Friday, January 25, 2008

Wolves are targeted --- again

This is heartbreaking:

State game agencies and private citizens would be allowed to kill federally protected gray wolves that threatened dogs or seriously decreased deer, elk or moose populations in parts of the northern Rocky Mountains, under a federal rule announced Thursday.

The regulation comes a month ahead of the expected federal decision to take the gray wolf off the endangered species list, which would allow wolves to be hunted. That decision is likely to face protracted litigation.

U.S. Fish and Wildlife Services officials said Thursday that the revised provision would allow for states to deal with areas where wolf activity is affecting wildlife populations while delisting is tied up in court.

“This rule, if it goes forward, could provide a safety valve for the states during the two to three years while the delisting goes through litigation,” said Ed Bangs, Fish and Wildlife’s wolf recovery coordinator. “Whether this rule ever gets used or not, who knows. But if you’re protecting your dog on a Forest Service hiking trail, you’ll be glad this rule exists.”

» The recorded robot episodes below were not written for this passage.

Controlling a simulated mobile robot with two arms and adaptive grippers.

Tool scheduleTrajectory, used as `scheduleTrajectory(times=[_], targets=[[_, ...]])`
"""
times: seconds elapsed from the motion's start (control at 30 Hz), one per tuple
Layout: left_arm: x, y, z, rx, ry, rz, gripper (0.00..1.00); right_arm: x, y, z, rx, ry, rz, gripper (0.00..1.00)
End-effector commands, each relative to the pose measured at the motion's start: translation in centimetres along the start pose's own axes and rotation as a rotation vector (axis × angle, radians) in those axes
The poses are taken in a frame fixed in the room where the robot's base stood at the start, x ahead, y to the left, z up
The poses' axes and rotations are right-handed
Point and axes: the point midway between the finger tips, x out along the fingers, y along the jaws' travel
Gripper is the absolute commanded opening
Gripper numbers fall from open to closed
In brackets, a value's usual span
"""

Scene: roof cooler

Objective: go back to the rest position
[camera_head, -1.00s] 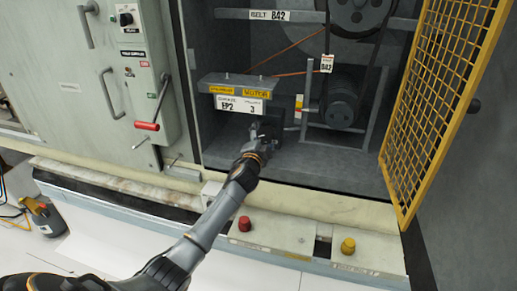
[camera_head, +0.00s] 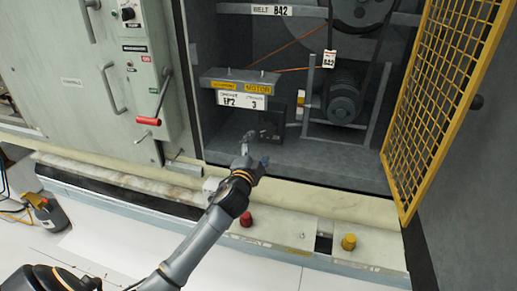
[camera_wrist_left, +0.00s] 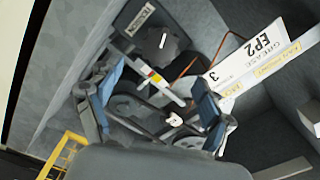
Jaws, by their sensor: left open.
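My left gripper (camera_head: 258,150) reaches up to the open cabinet bay (camera_head: 222,135), in front of the lower part of the bay. In the left wrist view my left gripper (camera_wrist_left: 155,112) shows two spread blue-grey fingers with nothing held between them. In the head view the EP2 tag (camera_head: 229,99) hangs under a grey bracket (camera_head: 240,76). My right gripper is not in view.
A yellow mesh door (camera_head: 440,100) stands open on the right. A red button (camera_head: 246,219) and a yellow button (camera_head: 348,243) sit on the front ledge. A red-handled lever (camera_head: 148,121) is on the left panel.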

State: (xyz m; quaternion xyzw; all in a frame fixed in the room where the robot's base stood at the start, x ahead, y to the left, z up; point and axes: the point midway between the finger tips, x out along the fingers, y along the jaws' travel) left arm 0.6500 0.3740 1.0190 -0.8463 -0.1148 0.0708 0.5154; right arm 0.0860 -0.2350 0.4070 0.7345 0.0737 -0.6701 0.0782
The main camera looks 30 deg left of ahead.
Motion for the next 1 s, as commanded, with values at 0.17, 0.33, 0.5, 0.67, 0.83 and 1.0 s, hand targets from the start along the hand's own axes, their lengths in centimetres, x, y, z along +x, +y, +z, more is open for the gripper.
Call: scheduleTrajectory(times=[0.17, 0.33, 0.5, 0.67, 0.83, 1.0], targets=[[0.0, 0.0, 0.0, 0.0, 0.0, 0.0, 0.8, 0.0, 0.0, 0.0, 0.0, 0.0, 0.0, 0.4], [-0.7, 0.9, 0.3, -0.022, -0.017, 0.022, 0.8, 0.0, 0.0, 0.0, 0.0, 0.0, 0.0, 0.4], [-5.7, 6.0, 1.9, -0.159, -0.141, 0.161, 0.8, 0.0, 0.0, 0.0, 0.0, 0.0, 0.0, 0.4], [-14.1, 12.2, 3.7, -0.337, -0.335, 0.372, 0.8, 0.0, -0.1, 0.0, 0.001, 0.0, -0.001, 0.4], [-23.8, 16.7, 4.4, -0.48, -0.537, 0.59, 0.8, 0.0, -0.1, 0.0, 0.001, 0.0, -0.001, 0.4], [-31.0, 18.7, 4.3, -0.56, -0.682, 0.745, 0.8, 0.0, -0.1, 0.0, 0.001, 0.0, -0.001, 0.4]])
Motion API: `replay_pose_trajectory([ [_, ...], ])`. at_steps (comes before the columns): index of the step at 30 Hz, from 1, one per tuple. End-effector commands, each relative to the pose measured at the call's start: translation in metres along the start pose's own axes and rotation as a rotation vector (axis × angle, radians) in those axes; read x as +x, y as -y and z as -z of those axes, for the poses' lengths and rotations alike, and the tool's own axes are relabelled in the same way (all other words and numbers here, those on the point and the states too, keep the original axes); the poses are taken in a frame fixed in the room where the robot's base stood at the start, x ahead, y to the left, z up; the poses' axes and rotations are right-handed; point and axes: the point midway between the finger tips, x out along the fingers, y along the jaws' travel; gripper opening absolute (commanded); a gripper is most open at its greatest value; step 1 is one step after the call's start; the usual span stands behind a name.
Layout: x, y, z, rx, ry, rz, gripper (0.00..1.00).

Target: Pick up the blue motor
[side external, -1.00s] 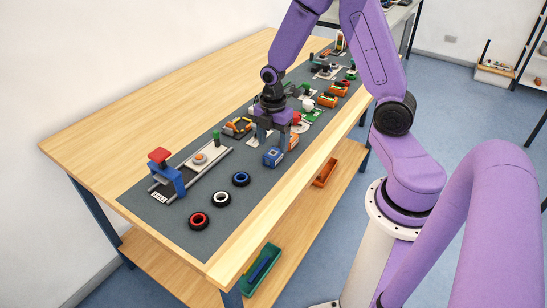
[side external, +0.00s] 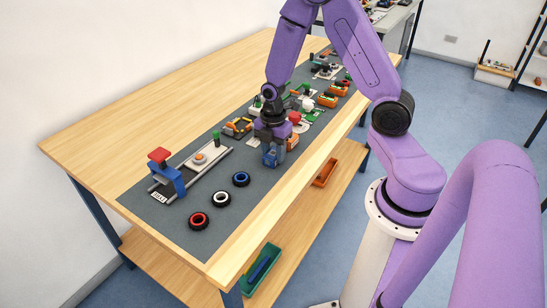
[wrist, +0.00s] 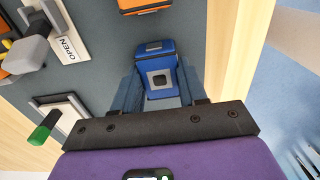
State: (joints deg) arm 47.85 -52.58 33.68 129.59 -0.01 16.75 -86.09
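The blue motor (side external: 272,158) is a small blue block on the grey mat, near the table's front edge. In the wrist view the blue motor (wrist: 157,62) shows its blue top with a grey square and a dark centre. My gripper (side external: 272,148) points down right over it. In the wrist view the gripper (wrist: 158,92) has one finger on each side of the motor, and the fingers are apart. Whether the fingers touch its sides is hard to tell. The fingers partly hide the motor in the side view.
An orange block (side external: 292,142) stands close behind the motor. Blue (side external: 241,179), white (side external: 222,198) and red (side external: 199,220) rings lie to the left. A gantry crane (side external: 167,173) stands at the mat's left end. The wooden table behind the mat is clear.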

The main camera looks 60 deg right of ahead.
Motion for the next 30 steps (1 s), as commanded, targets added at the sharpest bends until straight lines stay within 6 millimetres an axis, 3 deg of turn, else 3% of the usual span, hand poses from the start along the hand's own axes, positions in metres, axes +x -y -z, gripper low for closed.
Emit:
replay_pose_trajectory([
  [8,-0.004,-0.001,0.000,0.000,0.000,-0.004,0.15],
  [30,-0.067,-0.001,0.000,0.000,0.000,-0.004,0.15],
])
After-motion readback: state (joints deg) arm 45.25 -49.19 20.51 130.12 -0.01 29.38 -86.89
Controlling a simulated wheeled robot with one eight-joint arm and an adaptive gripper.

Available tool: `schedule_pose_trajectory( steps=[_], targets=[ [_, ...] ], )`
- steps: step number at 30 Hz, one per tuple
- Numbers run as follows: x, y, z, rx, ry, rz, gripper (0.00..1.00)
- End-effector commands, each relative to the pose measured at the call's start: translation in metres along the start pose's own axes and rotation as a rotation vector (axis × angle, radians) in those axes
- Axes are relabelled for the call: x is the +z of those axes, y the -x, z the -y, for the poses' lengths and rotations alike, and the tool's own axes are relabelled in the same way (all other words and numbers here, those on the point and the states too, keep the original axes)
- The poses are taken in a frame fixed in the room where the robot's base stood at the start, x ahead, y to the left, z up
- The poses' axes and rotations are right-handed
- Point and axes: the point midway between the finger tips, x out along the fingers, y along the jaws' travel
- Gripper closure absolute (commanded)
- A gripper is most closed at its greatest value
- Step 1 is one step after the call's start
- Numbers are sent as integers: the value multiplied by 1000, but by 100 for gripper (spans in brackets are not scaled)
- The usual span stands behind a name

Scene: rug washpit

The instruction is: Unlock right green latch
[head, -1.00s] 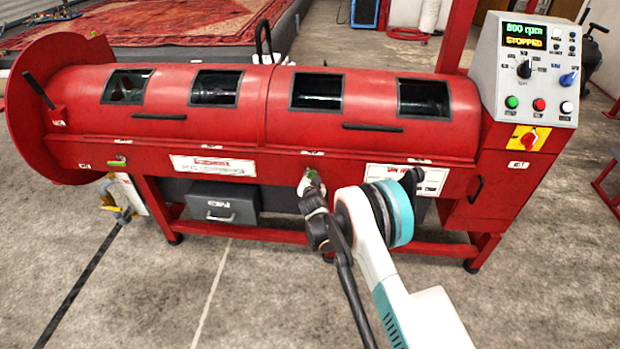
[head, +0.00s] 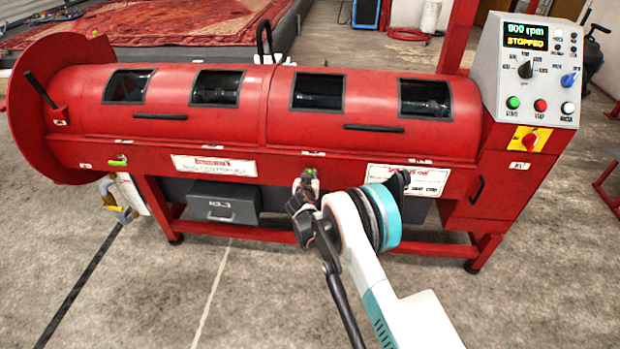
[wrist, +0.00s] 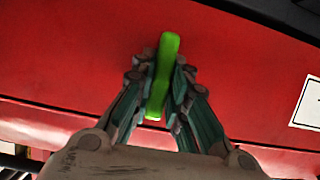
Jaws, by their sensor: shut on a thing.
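The right green latch (wrist: 162,78) stands out on the red front of the machine. In the wrist view my gripper (wrist: 157,85) has its fingers closed on both sides of it. The latch looks close to upright there, leaning slightly. In the head view only a small green part of this latch (head: 311,173) shows above my gripper (head: 304,192), and the rest is hidden behind it. The left green latch (head: 119,161) is on the machine's front at the far left and lies roughly level.
The red machine (head: 235,140) has several dark windows, two lid handles and a control panel (head: 527,70) reading STOPPED at the right. A grey drawer box (head: 222,206) hangs below it. A yellow-handled item (head: 123,214) is at the lower left. The concrete floor in front is mostly clear.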

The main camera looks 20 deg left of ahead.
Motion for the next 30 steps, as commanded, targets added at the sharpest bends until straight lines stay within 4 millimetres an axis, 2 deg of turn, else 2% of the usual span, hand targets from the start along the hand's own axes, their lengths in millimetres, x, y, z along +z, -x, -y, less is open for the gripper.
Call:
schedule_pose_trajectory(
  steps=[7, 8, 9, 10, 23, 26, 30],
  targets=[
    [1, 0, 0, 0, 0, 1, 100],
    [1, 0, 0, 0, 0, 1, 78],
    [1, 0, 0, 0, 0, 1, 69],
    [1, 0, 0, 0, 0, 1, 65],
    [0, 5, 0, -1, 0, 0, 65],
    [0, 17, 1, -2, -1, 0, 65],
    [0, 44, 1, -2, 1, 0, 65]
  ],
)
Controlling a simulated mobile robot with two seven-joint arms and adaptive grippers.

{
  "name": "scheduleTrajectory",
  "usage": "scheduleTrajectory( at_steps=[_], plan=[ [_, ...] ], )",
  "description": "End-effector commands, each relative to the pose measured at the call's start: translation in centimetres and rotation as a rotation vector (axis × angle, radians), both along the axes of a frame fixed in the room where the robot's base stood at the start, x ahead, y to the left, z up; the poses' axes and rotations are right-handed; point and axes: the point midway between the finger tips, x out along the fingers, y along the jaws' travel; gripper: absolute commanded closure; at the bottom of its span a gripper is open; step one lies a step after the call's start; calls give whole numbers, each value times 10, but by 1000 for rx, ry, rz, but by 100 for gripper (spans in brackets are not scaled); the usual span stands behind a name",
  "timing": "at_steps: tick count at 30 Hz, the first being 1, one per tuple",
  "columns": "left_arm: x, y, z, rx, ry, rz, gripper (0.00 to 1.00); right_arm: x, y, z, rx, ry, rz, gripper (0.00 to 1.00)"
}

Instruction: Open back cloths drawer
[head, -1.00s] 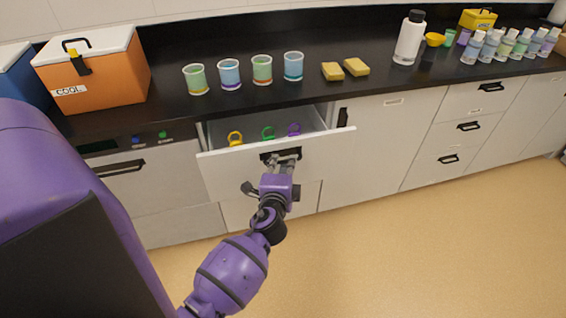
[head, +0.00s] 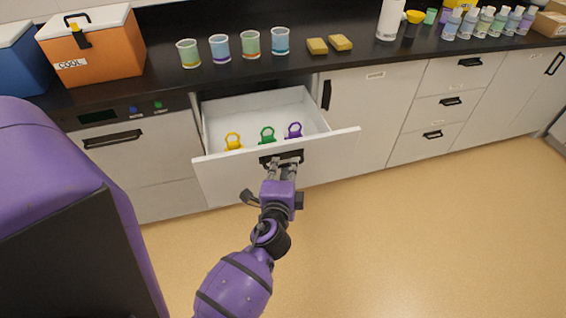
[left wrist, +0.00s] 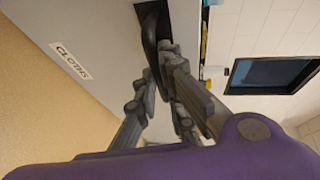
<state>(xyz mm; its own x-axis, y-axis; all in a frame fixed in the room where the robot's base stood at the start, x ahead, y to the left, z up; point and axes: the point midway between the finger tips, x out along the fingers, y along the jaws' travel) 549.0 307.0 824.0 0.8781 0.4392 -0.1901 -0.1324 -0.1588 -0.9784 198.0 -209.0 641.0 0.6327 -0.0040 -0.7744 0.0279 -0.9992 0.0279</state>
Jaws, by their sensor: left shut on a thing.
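The cloths drawer (head: 335,148) is a white drawer under the black counter, pulled well out. Its front carries a black handle (head: 281,158), and its "CLOTHS" label (left wrist: 71,61) is readable in the left wrist view. My right gripper is not in view.
Closed cabinets and drawers (head: 447,100) flank the open drawer. The tan floor (head: 420,240) in front is clear.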

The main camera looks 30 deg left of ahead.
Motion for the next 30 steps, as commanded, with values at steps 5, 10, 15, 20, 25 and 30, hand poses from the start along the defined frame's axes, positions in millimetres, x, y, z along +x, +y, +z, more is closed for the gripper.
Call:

Environmentalists interpreted the rule as an attempt to skirt delays expected from delisting litigation.

“The shame of it is we spent so much time and effort trying to recover wolves, and were within spitting distance of recovery,” said Doug Honnold, managing attorney for the Northern Rockies office of Earthjustice, a nonprofit law firm. “But instead of securing those recovery gains and building on them, Fish and Wildlife Services is throwing them away. . . . They want the right to kill wolves willy-nilly.”

Wolves are extremely intelligent and social creatures. It's horrible the way they are villified for simply living the way nature intended them to live.